奶奶去世了
很突然的,她就走了,晨起睡醒坐在被窝里,悄无声息的坐在那儿,一句话没说,一个难过的病灾都没有,一声儿孙都没召唤,安静的离世。在我的信念里,她就是这样的一生为人,也没料到她的离开也确如她的秉性心气,老天爷成全一个人,真是莫测。
88岁,活了这么多年,坎坷这么多年,一下子谢幕,唱剧的二胡弦音还在,却无人登场,心里空落落的。
除了空落落,我一路却没有眼泪。
不知从何悲恸,从何忆起,从何面对。哭,对于我而言,似乎来不及,也似乎找不到出口。悲极至无泪,我似乎也不属于此。
只是,觉得,她走了,忽然轻松,蛮多空白。
她一生坎坷,历数种种人间悲苦,落得个好强秉性,也落得不被人理解的“自私”看待。件件桩桩事情,须得由她过问,由她决断,由她评说,此一时彼一时,事情如麻团缠缠绕绕,加之爱恨情仇亲缘疏离,垢是擦不干净的是非。于是,人也活成了岁月里的脏抹布。
人老了,日子都是难过的。
她的日子里都是读书,绣花,看无休止的电视连续剧。当然,更有了不尽的是是非非。人老了,一生坎坷,命运多舛,想起来的伤心事太多,自己伤心失望,免不了连着折磨儿女,她就更甚。日子长了,不周到常有,心酸事也多,免不了性格也偏颇,嘴上把福气都消磨殆尽了。
不待见,越来越多,越来越多。拦不住的是儿女即便有的有孝心,也身体衰弱自顾不暇勉勉强强的朝不保夕。这有的儿女薄情,也自然一大堆的理由“强悍”的把不孝顺说的理所当然。
她老了,一直没懂,维护儿女,才是老了生活安顿的保障。她要做一直的自己,就只好遭人嫌弃,遭人挤兑。
这也是她最不理解的。她清白自己,污了儿女一身是非。
她总是担心,我接她来西安的路上,或者她在西安我的家里离世。她的心思,即便故土不亲,亦是一方他乡的故土。那一天,埋,也要埋在这儿。
最终,老天爷,慈悲的让她如愿以偿。
大丧七日,陕西农村的丧礼繁冗,跪拜祭礼,哭丧之声不绝于耳,身体僵硬到只是跟着仪式一板一眼得行进,脑子飘在天上,脸上无泪,人变的轻飘飘。
我想,她临终走得这么清白,也算是圆满的结局。
我打定主意不哭,思忖她的圆满,也算是我的羡慕和最后的祝祷。
吃着白面馍馍红豆稀饭,吃着萝卜丝土豆丝,吃着臊子燃面,一顿一顿的丧饭熬着,到了第七天等待下葬入殓的时辰,我怔在那儿,人醒过来,灵魂骤然回来。
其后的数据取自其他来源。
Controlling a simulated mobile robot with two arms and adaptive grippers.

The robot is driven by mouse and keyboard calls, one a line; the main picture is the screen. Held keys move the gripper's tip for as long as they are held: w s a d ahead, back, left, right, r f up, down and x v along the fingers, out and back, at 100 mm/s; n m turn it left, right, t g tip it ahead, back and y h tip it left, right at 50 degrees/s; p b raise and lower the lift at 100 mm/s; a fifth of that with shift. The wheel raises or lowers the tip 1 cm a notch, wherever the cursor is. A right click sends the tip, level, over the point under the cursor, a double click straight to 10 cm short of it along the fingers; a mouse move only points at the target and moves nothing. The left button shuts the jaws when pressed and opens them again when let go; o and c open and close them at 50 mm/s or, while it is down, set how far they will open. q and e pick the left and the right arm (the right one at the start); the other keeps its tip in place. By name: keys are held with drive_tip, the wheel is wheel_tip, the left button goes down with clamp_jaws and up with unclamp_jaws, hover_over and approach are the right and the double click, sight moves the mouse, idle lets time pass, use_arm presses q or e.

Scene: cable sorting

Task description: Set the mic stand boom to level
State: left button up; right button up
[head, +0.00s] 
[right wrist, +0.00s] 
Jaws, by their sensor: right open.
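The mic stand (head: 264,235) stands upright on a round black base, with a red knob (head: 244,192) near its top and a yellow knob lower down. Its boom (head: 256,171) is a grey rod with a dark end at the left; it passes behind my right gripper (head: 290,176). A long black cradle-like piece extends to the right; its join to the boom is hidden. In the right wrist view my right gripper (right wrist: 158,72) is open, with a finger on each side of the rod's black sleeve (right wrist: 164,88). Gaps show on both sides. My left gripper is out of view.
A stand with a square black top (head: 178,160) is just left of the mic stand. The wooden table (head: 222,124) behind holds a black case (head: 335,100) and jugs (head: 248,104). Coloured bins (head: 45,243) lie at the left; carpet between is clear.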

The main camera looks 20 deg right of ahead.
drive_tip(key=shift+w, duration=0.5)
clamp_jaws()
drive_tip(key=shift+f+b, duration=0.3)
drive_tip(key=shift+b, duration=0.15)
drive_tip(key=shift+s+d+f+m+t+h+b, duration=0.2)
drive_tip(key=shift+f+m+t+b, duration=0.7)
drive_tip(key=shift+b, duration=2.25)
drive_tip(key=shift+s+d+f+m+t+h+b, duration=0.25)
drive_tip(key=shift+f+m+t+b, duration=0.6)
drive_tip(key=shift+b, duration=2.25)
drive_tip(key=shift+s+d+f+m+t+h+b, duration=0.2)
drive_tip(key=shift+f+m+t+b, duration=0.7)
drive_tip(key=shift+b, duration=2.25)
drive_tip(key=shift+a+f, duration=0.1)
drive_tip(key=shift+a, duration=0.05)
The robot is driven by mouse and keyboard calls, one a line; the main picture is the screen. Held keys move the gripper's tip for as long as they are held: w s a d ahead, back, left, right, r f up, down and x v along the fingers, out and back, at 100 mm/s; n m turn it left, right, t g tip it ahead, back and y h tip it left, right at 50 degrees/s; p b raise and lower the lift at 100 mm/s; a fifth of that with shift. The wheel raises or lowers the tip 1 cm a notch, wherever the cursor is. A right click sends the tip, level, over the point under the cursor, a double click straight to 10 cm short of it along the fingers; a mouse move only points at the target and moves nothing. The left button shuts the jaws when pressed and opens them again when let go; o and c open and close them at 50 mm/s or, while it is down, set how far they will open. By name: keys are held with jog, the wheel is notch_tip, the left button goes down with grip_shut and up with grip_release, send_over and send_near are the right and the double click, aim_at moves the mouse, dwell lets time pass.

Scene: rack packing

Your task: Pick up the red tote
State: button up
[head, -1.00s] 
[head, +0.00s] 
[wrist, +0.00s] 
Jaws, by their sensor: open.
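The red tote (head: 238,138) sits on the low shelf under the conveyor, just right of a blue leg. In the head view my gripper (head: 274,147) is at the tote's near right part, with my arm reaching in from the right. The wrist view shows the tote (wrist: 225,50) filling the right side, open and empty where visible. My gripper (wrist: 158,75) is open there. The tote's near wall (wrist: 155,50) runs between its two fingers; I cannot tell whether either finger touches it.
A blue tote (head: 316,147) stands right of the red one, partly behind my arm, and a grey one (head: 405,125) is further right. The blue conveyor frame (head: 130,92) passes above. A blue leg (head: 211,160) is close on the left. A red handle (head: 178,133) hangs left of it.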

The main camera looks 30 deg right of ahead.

一切都还在,一切又都不在了。
送葬回来的路上,我大声哭丧。
终于让眼泪,成了最后的成全,她明面在众多儿孙里爱我偏袒我宠溺我,她绵薄寡力,给的爱太多。我岂能,真的不难过。只是,我的难过,我的失魂,不想做给别人看。伤心,是留给心爱的人的。
我骄傲的抗拒,封建时代的“杂礼”,却在回来的路上,清晰地看到,丧期就是留给我们最后的挂念。
秋尽,繁华的黄色真美!但是,凄冷的冬天最终来了!
而我,此生为她孙,亦在此季与她诀别。黯黯凄凄,随着谢幕,凡杂世事一切尘封。